_DIRECTION:_
Go through the material and pull out every line with the string "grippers" in it.

_RECORDS PROVIDED:_
================================
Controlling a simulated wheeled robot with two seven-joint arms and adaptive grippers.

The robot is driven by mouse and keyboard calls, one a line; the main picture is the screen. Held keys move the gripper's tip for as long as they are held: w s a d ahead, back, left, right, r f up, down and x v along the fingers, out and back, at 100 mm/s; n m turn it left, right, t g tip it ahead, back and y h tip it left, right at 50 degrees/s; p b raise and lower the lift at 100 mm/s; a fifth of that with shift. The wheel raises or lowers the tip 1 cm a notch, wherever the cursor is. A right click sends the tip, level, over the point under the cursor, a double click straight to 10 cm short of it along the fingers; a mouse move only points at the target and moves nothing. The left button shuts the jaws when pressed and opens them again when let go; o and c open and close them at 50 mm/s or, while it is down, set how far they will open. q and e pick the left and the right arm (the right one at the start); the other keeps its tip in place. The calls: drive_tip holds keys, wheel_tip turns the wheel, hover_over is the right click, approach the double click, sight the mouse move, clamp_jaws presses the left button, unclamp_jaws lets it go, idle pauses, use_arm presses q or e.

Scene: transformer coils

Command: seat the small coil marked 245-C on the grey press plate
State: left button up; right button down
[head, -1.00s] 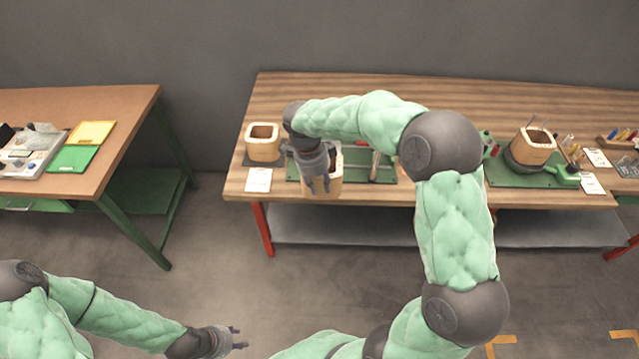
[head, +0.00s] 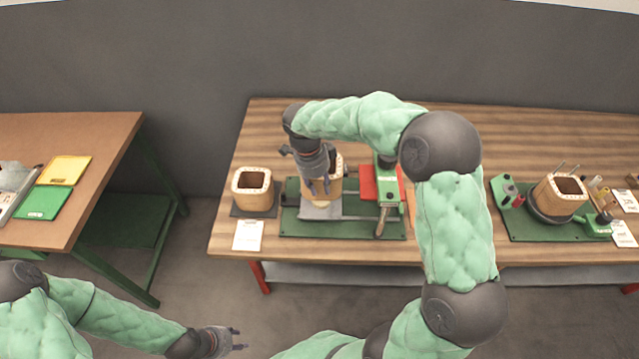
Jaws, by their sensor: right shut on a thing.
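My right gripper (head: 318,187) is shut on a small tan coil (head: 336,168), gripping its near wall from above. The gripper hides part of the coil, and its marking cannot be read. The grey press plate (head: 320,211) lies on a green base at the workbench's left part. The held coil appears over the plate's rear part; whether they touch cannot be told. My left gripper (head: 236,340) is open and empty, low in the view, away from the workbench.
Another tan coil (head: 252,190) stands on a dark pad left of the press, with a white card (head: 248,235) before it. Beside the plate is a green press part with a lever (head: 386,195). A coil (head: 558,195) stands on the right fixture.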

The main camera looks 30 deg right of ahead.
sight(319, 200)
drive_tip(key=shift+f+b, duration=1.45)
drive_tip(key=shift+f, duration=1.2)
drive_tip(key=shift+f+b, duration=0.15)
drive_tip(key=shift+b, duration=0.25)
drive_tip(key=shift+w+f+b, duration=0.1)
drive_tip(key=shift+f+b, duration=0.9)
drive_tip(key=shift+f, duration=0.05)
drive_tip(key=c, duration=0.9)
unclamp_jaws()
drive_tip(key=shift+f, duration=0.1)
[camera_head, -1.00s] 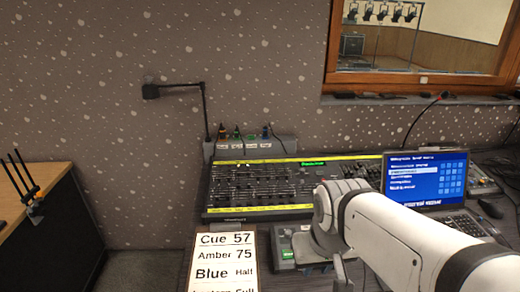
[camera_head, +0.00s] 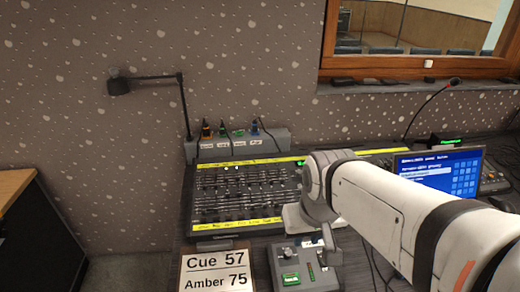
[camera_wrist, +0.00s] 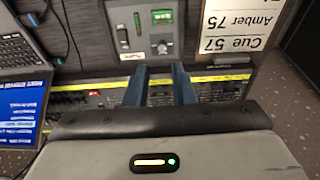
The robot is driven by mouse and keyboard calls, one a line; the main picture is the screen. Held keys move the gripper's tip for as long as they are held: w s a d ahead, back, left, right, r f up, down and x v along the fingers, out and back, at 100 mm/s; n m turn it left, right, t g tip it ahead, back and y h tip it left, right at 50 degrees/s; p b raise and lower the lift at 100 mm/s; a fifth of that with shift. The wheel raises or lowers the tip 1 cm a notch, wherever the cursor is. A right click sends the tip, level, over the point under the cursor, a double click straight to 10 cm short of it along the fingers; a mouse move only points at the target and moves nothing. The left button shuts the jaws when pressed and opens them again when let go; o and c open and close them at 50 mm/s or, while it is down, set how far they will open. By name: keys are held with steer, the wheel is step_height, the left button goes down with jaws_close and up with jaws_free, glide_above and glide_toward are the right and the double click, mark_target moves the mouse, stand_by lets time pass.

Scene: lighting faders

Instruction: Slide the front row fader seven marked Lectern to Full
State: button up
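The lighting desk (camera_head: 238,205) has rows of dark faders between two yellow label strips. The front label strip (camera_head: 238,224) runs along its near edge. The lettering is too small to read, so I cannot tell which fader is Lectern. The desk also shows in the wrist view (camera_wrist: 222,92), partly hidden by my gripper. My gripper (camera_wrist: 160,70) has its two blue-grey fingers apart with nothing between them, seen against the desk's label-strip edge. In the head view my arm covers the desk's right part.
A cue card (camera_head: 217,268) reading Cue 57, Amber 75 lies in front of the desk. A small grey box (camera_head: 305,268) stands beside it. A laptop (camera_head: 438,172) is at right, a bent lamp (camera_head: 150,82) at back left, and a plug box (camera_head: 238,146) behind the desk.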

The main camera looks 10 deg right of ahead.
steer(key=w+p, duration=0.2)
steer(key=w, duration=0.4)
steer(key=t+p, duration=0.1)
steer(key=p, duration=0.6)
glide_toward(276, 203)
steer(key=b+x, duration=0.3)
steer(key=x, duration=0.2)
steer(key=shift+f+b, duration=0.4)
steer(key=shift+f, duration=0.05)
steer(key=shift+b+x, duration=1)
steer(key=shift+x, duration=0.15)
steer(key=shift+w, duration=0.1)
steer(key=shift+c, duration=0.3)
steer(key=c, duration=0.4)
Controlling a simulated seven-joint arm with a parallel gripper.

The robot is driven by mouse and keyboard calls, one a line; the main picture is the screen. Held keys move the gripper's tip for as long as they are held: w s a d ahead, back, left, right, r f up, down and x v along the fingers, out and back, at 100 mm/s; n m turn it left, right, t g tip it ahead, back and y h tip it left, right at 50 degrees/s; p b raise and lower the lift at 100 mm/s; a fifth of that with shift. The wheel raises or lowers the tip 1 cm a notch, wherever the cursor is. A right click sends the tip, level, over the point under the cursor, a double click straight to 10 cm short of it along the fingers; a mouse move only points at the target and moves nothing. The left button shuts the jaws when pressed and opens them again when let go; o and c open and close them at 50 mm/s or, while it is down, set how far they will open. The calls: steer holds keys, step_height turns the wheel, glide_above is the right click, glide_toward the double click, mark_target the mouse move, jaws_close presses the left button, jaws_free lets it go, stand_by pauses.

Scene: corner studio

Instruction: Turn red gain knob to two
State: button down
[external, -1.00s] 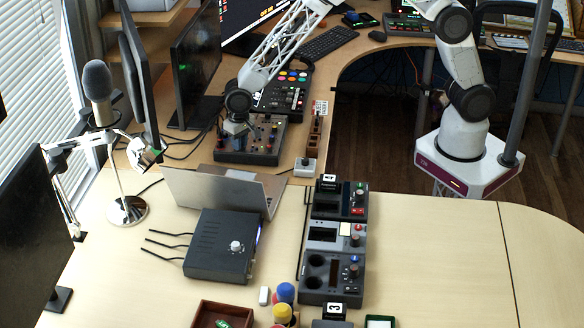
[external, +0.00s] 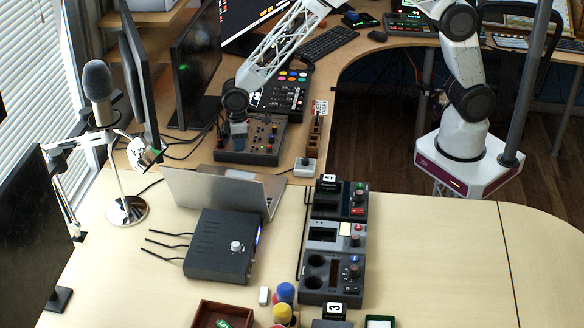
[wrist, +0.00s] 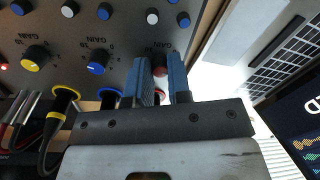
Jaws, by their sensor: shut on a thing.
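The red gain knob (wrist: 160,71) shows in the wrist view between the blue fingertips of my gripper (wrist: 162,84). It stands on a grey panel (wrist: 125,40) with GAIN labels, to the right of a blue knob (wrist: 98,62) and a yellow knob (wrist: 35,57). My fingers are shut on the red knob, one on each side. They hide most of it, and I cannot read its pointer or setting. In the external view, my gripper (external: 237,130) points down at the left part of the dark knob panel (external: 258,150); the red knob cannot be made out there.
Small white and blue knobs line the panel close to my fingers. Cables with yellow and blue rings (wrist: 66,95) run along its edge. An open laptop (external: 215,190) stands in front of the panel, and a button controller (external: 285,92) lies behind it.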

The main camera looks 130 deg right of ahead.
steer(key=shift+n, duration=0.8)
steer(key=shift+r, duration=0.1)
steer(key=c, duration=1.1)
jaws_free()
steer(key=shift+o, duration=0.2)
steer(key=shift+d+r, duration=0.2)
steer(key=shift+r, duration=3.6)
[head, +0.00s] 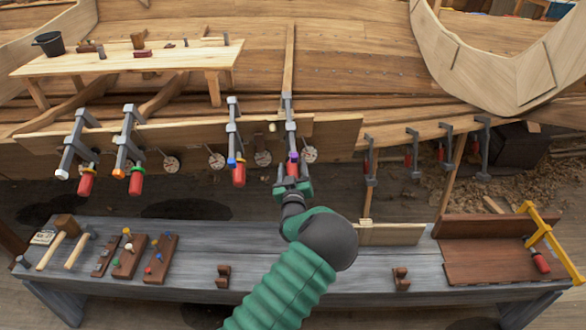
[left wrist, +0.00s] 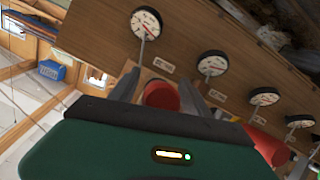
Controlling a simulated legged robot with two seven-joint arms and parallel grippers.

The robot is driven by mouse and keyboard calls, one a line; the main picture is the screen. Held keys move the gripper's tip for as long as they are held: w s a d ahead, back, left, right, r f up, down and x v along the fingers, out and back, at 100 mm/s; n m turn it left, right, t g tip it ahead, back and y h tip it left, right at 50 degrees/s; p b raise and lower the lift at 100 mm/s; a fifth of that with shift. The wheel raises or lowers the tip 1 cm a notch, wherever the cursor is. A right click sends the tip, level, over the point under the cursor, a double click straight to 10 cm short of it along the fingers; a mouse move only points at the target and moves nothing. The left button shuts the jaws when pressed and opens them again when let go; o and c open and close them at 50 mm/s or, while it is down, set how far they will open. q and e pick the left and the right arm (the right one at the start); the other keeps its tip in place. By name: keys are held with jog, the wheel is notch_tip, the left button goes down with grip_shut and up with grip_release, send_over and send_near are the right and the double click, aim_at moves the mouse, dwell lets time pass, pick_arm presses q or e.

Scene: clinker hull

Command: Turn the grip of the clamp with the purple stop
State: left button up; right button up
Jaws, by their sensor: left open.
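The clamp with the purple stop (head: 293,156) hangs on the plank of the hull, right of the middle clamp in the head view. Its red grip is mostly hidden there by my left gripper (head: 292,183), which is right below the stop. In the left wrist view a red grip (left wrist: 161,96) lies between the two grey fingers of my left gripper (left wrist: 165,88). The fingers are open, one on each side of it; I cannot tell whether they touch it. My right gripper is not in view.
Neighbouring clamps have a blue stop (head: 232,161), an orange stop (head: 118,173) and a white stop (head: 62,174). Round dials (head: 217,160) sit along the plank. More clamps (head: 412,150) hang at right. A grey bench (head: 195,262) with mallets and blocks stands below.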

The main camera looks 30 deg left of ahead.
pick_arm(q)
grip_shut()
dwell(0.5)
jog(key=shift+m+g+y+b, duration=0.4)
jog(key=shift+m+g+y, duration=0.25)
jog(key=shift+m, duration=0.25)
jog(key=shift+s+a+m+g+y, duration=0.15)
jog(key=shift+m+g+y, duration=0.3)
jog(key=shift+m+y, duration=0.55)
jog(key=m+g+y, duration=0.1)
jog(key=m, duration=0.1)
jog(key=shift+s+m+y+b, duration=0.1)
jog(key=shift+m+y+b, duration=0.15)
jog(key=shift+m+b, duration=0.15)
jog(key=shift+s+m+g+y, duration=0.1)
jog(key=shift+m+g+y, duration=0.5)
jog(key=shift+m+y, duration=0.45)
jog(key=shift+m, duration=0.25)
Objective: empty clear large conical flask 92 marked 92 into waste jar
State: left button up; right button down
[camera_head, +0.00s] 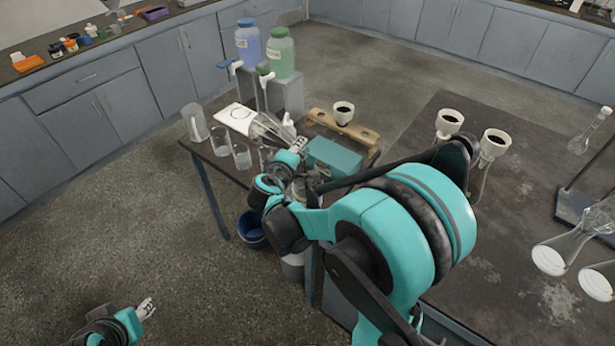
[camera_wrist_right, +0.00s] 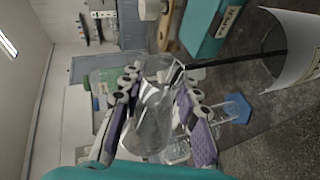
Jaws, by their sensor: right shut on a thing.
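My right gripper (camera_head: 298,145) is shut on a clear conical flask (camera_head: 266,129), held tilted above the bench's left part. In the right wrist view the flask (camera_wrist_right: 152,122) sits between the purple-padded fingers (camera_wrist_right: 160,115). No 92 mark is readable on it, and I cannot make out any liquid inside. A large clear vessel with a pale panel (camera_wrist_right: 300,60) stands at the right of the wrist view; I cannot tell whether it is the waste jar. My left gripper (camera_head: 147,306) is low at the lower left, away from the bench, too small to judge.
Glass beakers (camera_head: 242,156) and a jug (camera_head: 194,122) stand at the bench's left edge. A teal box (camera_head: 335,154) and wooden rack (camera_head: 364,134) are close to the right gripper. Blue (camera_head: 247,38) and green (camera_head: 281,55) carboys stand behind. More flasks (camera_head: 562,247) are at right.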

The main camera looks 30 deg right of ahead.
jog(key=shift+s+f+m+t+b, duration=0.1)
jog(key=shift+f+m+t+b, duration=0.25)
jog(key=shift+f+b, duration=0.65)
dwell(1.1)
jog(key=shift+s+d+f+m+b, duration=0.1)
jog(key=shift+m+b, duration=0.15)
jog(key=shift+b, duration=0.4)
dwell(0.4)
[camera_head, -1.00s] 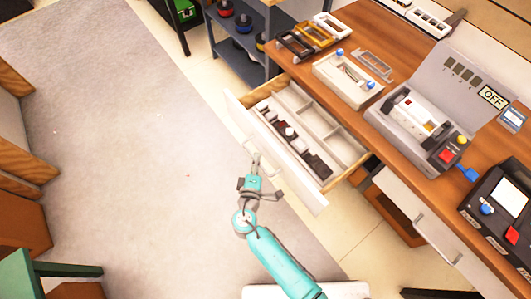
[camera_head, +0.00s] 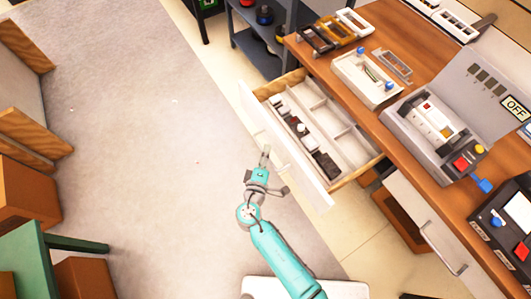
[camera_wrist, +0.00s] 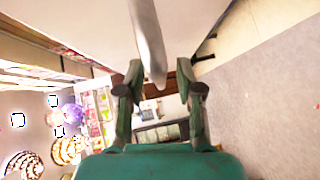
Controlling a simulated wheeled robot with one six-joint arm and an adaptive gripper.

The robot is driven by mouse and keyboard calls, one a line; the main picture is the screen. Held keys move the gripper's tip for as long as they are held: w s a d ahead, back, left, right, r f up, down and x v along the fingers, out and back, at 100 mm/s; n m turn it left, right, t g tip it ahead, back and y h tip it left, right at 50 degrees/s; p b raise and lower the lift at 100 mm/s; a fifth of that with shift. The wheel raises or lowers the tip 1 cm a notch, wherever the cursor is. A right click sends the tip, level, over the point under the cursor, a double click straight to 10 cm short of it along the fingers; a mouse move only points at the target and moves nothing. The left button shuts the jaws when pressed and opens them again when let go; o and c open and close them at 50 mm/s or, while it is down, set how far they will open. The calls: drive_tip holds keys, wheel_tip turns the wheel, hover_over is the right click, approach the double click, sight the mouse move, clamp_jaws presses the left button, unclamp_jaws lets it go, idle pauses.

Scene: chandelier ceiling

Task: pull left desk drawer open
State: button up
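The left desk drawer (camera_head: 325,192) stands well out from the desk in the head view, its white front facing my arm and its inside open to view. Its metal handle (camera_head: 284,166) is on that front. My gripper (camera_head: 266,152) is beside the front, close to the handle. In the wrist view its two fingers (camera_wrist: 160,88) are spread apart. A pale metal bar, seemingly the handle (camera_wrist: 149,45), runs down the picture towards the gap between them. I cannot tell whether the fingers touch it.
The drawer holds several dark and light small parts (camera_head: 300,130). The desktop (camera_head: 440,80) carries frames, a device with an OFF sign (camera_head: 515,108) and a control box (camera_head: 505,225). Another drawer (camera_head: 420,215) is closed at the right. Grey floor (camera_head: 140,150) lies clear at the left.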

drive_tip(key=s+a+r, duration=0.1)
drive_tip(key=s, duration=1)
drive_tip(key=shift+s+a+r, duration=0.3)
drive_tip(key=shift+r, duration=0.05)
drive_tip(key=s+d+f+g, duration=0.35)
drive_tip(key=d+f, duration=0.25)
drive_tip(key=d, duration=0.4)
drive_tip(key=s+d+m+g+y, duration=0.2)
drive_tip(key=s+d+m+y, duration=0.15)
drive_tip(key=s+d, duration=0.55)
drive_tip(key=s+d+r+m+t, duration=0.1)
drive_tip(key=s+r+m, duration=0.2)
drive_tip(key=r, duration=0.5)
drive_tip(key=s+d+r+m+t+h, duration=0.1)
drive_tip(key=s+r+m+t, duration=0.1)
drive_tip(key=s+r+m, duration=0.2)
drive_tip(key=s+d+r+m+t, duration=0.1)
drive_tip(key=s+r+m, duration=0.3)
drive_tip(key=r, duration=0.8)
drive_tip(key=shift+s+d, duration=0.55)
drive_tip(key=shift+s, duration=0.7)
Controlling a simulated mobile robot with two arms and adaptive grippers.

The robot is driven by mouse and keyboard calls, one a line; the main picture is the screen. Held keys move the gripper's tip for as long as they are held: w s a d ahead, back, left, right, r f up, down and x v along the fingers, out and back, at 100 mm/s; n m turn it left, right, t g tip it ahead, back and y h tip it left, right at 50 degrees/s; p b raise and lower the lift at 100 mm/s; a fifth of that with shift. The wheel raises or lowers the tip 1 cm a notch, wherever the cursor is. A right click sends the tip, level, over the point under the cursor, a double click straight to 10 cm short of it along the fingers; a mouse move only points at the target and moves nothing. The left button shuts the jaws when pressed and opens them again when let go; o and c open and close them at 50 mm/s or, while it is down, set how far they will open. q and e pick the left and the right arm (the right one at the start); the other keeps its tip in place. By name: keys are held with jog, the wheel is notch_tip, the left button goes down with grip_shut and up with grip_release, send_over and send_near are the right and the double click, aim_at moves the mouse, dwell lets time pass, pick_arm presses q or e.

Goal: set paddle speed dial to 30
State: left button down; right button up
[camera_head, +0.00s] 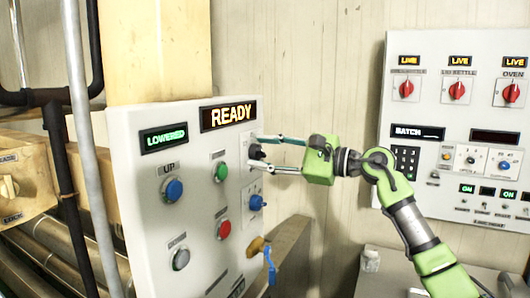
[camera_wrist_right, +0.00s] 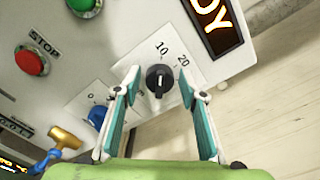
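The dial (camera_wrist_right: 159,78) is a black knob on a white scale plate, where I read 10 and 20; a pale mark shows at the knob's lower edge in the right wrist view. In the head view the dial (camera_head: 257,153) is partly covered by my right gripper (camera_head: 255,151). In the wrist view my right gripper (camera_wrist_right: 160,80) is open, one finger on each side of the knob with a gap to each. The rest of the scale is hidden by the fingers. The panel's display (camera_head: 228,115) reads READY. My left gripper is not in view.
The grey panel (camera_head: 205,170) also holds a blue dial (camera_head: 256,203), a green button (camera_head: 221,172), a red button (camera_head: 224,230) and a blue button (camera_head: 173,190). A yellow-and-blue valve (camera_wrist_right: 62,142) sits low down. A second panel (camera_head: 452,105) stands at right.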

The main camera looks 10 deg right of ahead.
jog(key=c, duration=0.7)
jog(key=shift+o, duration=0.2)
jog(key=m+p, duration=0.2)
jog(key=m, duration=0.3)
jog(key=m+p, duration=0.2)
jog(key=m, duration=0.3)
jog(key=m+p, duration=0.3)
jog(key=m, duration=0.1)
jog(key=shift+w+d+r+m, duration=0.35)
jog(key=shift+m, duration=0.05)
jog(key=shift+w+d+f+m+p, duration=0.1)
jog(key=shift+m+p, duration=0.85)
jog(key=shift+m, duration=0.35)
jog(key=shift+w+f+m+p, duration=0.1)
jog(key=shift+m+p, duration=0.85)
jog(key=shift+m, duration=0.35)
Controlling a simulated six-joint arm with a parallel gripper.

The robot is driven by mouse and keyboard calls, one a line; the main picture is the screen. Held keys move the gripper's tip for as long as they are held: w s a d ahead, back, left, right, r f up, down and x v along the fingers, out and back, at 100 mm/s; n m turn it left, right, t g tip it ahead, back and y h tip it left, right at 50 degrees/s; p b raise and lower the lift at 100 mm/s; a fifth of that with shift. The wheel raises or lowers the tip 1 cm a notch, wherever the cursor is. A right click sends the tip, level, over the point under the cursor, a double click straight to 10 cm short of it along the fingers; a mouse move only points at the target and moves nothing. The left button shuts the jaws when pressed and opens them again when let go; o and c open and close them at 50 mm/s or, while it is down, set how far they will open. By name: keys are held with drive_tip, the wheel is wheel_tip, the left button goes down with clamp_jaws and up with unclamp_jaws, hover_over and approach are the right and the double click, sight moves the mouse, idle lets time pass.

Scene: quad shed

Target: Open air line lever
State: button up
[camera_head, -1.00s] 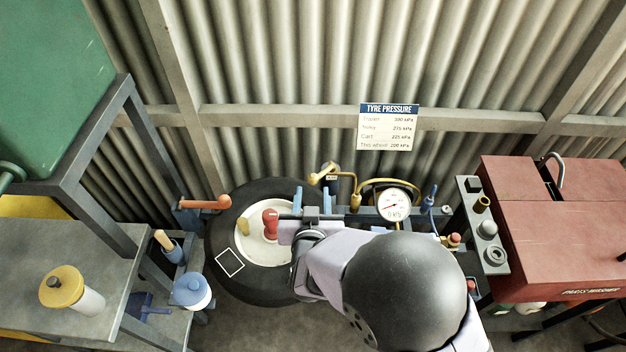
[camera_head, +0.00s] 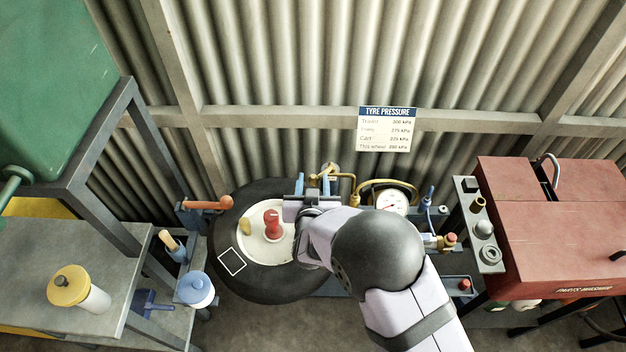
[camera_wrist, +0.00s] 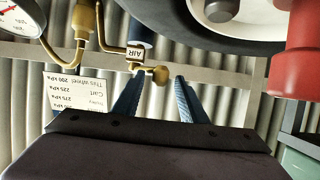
================================
_WRITTEN SOLUTION:_
Controlling a simulated wheeled robot with two seven-joint arms and adaptive grippers.
Controlling a simulated legged robot with two seven-joint arms and parallel grippers.
Controlling a simulated mobile robot with two arms and adaptive grippers.

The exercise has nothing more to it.